The books that Madhulika's son uses in school describe the Goddess Kali, revered by Hindus for her cosmic power, as "bloodthirsty." They call Hanuman, a god worshipped for his loyalty and protection, the "monkey king."

One exercise tells students that Hanuman loved Rama (a Hindu god) so much that some believe he appears every time the Ramayana (ancient Sanskrit epic) is read. "So look around—see any monkeys?" the passage taunts.

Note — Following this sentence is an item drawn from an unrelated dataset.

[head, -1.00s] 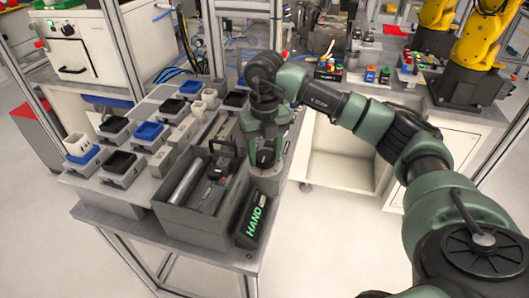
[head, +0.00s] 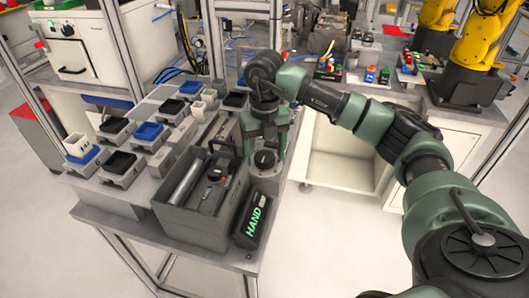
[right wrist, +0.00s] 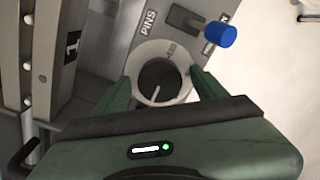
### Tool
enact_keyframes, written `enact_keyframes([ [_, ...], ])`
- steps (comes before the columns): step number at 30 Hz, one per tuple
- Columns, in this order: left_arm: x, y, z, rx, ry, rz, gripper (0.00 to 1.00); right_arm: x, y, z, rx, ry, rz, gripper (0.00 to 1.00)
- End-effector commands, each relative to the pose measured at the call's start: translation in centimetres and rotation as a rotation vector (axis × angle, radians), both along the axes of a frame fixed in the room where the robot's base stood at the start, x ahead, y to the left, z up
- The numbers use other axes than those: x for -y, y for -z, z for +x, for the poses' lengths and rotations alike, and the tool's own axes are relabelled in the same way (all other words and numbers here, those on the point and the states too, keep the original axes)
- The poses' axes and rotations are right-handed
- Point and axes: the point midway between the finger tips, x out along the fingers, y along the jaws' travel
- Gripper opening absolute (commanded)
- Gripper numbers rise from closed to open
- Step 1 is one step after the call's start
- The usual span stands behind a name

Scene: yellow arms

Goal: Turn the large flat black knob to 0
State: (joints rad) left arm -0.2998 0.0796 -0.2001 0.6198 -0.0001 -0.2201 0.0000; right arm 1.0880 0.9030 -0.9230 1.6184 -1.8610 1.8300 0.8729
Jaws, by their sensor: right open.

Hindu parents like the Singhs are also disturbed that the schoolbooks refer to the Vedas, or earliest Hindu scriptures, as songs, poems, myths and legends. The lessons, they say, explain reincarnation and karma dismissively: "Evil deeds cause a person to be reborn as a lower being, such as an insect" and "If you had earned bad karma, you might come back as a chicken, a fish or a pig. ... Even a mosquito had a soul."

Text Wars

Religious groups, academics, activists and parents are waging a war over grade-school textbooks. Heated battles are pitting science against faith, authenticity against ideology, sensitivity against reality. Tensions are reaching a boiling point as one government body decides who gets to write history.

Although each side has hurled the word "creationist" as an epithet, neither has anything to do with Christianity—nor the intelligent design controversy that created a national furor in 2005 when a Pennsylvania Federal Court judge ruled that religion cannot be taught in science class.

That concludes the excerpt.